He moves through the light and sound of his efficient machine, pulling levers here, pushing buttons there, trusting the process, a business acumen akin to faith.  He presents a mystery I don’t care to unravel, but now sitting across from me there is talk, and then there are the words between lines, unspoken but heard like thunderclaps.  We chatter about things pulled from the air to fill the space, idly taking inventory of possibilities.

He shifts, always moving, not just in body, but in mind.  Emotions and attention flicker and I wonder where the line is between his confidence and his fears. He would hate to know how he morphs so easily into awkward.  It would help him to know that awkward isn’t so bad. It is the awkward in all of us that endears us to others, wrapping tiny fragile tendrils around hearts.  It is the juice and gristle of compassion.  The very ground of tenderness.  The places we are all afraid to go.

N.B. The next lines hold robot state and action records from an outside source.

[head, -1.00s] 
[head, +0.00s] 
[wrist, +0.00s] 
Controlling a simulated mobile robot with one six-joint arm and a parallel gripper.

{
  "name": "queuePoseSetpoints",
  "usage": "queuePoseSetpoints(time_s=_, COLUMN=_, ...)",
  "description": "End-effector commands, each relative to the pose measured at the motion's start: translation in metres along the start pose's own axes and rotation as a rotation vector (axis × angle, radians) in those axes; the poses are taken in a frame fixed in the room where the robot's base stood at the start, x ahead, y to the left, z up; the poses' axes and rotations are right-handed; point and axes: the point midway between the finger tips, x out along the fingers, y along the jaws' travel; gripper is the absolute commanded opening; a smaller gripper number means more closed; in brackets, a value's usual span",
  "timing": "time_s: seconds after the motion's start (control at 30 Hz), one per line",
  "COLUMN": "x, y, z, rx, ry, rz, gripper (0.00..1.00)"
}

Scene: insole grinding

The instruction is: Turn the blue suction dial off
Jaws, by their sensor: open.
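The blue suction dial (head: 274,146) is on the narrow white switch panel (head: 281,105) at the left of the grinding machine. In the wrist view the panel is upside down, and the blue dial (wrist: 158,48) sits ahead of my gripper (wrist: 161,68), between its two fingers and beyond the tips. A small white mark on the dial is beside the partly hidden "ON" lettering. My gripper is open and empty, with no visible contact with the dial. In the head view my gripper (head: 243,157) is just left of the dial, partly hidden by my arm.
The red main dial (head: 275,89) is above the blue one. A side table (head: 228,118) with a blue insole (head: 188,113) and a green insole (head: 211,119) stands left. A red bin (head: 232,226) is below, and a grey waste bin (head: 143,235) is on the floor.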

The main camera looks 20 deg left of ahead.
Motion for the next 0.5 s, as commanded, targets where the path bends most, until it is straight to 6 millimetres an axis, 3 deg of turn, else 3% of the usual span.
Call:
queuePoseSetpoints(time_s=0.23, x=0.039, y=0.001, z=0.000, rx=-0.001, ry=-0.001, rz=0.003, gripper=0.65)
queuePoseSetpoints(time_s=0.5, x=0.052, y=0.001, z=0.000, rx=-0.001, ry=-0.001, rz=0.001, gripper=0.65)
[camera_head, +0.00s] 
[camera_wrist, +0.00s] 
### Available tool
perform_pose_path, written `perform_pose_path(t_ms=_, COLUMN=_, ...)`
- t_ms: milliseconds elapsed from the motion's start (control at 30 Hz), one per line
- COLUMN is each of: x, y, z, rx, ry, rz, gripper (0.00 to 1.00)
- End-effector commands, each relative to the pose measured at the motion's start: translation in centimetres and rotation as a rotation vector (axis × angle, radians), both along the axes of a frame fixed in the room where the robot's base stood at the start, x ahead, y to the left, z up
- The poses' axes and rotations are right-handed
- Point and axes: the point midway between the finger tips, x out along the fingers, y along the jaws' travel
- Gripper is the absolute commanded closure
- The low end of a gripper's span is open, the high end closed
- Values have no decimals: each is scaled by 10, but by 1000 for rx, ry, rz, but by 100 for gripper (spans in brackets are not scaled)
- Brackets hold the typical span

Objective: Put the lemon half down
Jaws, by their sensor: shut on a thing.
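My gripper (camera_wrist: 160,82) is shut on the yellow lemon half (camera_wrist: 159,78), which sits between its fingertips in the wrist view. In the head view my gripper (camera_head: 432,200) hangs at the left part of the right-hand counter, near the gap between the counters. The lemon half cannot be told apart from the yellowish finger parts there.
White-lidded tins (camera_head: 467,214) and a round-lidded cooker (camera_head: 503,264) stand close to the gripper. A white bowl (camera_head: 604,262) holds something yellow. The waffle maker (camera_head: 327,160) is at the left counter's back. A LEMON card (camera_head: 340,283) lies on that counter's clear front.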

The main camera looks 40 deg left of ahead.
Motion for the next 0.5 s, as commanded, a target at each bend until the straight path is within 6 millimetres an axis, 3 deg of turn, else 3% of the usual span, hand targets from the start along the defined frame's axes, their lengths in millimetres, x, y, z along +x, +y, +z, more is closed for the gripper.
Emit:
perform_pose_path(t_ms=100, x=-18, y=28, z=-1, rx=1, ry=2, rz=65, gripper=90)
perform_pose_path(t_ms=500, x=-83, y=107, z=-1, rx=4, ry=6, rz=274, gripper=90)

I listen, watch, am perplexed and amused, but unmoved.  What he says means little since I am aware that it means little.  Instead I study the landscape of his face, for it is a curiosity to me, the bodies that our minds inhabit, and how the perception of the “who” is influenced by the “what”.  Peripherally I am aware of his collar because of its close proximity to his neck.  Some little corner of my mind collects the possibility of his scent, measures the pulse, and calculates the arc of electricity I would find if I touched my face there to breathe him in.  For it is in these crooks, these vulnerable joinings of this bone to that, softened by flesh, that we find the most extraordinary thing – the pulse of mortality.

Photo: The Searing Sound of Light – Ian Duncan Anderson (courtesy of)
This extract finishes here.